start

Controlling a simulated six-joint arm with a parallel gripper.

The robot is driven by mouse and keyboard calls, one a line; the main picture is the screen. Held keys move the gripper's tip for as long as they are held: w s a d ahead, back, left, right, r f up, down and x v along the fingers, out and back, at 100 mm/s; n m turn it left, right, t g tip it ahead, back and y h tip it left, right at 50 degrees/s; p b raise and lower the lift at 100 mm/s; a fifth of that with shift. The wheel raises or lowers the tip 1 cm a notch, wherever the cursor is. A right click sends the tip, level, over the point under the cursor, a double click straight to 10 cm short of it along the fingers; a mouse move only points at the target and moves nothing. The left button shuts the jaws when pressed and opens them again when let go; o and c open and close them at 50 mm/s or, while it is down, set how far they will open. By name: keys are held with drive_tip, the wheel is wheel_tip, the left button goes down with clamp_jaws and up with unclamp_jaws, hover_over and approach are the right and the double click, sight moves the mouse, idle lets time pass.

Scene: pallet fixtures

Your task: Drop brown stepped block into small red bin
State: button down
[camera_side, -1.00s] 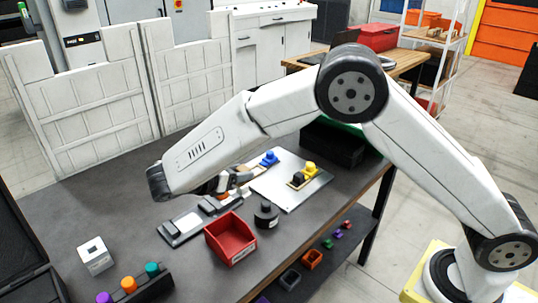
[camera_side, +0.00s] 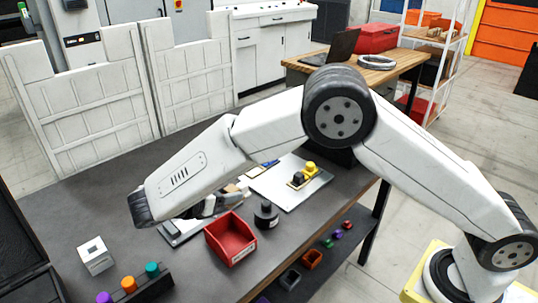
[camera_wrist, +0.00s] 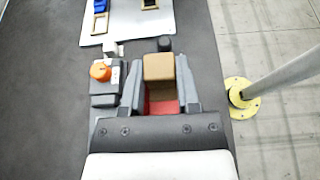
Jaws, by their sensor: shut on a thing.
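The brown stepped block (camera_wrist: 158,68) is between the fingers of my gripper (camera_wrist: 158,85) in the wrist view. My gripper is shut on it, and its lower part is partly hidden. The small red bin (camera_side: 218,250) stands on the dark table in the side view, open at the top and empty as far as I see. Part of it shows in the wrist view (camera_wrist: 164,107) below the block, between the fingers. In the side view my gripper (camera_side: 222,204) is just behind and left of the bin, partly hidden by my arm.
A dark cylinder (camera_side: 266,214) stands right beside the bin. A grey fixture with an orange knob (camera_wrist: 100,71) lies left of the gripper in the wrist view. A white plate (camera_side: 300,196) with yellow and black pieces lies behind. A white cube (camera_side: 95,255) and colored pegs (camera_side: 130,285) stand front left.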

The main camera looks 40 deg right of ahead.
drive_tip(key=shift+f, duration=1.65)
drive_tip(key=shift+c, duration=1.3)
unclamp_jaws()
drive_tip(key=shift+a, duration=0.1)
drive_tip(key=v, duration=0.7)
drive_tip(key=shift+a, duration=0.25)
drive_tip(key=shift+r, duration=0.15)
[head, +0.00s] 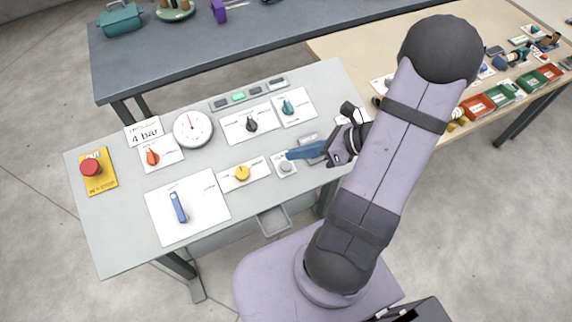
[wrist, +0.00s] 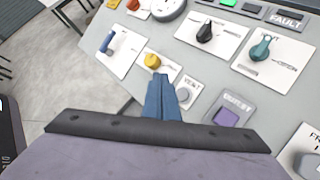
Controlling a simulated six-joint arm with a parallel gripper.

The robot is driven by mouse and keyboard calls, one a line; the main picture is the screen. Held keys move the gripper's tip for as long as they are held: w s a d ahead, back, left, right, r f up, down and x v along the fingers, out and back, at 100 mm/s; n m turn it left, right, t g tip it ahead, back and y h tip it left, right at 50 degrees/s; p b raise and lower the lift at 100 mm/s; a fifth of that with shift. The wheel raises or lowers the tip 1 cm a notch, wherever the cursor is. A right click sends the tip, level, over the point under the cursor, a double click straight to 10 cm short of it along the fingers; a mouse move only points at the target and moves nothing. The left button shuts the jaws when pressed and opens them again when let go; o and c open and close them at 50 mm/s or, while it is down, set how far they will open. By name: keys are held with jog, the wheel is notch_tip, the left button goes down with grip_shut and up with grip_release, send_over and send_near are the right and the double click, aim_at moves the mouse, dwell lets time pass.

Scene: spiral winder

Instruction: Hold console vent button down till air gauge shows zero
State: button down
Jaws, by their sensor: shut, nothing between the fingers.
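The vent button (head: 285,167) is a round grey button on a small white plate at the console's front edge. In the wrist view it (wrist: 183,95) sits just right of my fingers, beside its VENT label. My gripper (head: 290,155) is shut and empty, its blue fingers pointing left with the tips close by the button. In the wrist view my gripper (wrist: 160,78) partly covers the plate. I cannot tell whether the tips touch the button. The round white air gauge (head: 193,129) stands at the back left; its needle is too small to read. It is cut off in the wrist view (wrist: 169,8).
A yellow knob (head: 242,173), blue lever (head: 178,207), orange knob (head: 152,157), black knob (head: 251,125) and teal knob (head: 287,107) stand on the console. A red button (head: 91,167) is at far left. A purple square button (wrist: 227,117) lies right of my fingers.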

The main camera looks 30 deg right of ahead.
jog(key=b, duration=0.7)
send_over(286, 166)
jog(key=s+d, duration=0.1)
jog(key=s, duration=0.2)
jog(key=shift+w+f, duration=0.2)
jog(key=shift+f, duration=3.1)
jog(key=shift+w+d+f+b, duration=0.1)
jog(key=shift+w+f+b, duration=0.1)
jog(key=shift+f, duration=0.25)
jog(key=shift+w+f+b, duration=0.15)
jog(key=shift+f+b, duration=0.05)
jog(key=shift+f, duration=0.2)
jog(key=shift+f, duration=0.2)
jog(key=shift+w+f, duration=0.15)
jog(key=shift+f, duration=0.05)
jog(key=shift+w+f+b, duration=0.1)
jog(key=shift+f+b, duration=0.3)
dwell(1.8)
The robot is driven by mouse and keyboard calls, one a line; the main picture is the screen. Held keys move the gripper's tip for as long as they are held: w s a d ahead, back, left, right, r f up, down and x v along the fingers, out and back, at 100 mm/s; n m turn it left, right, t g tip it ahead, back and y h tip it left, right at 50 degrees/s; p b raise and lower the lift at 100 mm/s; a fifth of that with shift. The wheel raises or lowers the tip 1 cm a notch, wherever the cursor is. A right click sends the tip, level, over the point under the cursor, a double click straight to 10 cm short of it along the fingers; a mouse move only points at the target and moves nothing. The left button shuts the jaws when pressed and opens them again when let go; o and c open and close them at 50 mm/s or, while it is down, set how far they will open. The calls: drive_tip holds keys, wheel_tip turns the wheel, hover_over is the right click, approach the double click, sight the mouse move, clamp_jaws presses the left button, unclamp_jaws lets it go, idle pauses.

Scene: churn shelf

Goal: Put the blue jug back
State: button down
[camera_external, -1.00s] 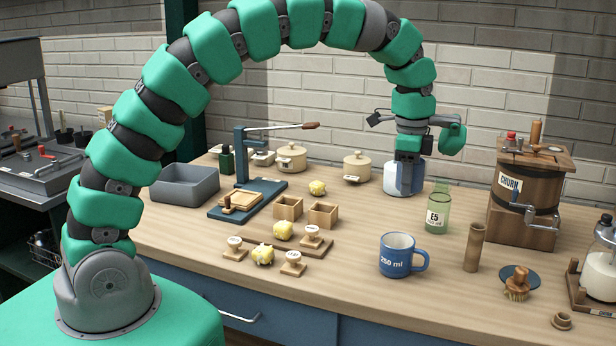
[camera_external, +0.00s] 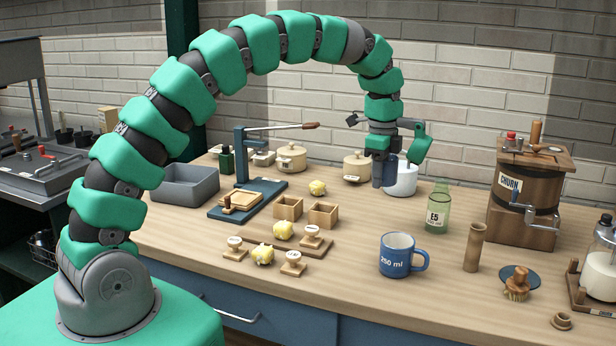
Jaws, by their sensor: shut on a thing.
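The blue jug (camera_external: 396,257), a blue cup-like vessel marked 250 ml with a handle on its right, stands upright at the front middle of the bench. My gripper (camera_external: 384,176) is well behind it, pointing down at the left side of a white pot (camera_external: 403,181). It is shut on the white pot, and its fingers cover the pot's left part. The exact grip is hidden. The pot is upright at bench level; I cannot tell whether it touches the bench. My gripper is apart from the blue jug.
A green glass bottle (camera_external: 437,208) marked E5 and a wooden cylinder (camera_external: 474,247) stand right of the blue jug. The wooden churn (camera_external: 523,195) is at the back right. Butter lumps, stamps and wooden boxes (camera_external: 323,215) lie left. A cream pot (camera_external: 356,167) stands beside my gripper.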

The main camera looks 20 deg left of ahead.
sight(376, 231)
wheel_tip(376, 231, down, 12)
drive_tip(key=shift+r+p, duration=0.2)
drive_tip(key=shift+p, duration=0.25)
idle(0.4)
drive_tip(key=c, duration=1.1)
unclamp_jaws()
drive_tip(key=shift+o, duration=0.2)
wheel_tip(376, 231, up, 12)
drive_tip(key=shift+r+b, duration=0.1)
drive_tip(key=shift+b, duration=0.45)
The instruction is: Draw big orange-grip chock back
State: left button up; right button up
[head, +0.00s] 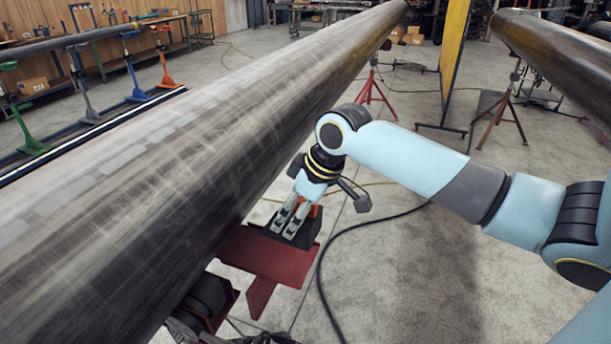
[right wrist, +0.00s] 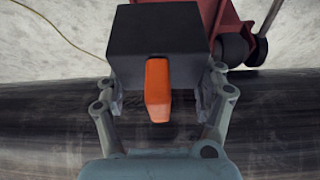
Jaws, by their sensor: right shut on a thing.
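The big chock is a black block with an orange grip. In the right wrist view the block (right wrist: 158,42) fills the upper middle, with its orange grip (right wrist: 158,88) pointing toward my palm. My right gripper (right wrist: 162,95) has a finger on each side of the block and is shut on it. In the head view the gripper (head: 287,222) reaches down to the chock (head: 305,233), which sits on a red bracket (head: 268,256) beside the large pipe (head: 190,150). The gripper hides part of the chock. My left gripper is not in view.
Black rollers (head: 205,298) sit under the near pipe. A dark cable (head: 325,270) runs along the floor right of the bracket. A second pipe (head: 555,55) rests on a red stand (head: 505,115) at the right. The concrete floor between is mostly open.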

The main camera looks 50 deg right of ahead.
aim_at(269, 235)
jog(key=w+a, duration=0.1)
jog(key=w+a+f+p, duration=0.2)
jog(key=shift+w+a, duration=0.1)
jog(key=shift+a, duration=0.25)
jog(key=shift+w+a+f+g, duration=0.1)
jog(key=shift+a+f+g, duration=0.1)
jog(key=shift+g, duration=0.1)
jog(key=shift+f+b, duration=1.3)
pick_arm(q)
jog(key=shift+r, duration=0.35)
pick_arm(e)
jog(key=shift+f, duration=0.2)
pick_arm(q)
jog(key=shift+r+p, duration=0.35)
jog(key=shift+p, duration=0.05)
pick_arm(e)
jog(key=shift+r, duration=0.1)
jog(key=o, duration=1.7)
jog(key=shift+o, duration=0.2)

end

**What to work on**
Everything from the first line of the listing above through the line that contains "[camera_wrist, +0.00s]" is to be restated word for word, minus the pictures.

**Result below**
Controlling a simulated six-joint arm with a parallel gripper.

The robot is driven by mouse and keyboard calls, one a line; the main picture is the screen. Held keys move the gripper's tip for as long as they are held: w s a d ahead, back, left, right, r f up, down and x v along the fingers, out and back, at 100 mm/s; n m turn it left, right, t g tip it ahead, back and y h tip it left, right at 50 degrees/s; p b raise and lower the lift at 100 mm/s; a fifth of that with shift. The wheel raises or lowers the tip 1 cm a notch, wherever the cursor is. A right click sends the tip, level, over the point under the cursor, a double click straight to 10 cm short of it along the fingers; a mouse move only points at the target and moves nothing. The left button shuts the jaws when pressed and opens them again when let go; o and c open and close them at 50 mm/s or, while it is down, set how far they will open. By name: keys are held with drive_tip, the wheel is wheel_tip, the left button goes down with clamp_jaws and up with unclamp_jaws, hover_over and approach are the right and the double click, sight moves the mouse, idle lets time pass.

Scene: pallet fixtures

Your task: Drop brown stepped block into small red bin
State: button down
[camera_side, -1.00s] 
[camera_side, +0.00s] 
[camera_wrist, +0.00s] 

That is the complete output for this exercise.